Indeed, conflicting circuit court decisions are a usual reason for the Supreme Court to take on a case.
This one shouldn’t be so difficult. There seems to be a misunderstanding of what establishing a religion means. It is a far cry from allowing, or even encouraging, religion or religious behavior. To establish a religion is to make a particular set of beliefs the state-endorsed and state-enforced religion. Not stepping in to prevent free Americans to behave in religious behaviors of their choice ought to always be the default choice of a government protecting the free exercise of religion—the first of the First Amendment rights.

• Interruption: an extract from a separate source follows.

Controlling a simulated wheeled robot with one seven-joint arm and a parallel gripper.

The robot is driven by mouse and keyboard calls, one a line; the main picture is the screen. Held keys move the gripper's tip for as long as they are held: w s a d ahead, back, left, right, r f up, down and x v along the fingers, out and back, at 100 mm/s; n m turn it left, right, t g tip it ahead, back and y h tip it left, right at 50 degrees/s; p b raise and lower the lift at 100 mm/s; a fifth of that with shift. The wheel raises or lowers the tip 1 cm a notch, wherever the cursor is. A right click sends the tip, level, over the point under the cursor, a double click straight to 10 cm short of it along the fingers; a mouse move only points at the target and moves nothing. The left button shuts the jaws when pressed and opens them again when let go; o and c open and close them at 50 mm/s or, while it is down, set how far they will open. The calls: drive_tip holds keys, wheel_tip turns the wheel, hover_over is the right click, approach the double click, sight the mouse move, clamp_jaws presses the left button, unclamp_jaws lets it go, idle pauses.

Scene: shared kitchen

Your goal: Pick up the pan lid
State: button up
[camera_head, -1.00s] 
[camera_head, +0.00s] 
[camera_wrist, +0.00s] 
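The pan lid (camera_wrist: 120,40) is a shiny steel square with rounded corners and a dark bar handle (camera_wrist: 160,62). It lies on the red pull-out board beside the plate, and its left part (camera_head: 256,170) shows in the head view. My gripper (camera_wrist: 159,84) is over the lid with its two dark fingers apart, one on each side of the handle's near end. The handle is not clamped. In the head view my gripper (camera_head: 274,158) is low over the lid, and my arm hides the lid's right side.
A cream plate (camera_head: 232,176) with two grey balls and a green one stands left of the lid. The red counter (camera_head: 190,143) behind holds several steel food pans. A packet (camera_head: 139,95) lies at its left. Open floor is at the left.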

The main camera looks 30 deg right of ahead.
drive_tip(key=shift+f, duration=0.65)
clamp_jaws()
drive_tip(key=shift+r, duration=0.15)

What is the best remedy for Rowan County, North Carolina, now? To continue doing what it is doing, assert its Tenth Amendment rights to decide issues not enumerated as powers given to the federal government, and assert its First Amendment rights to both exercise their religion freely, but to prohibit the federal government from making any law (including by judiciary, which has no lawmaking powers in the first place) prohibiting the free exercise of religion.
If all of us, in every state, had that reaction to Supreme Court overreach, we could breathe easier over whomever the President appoints to that bench.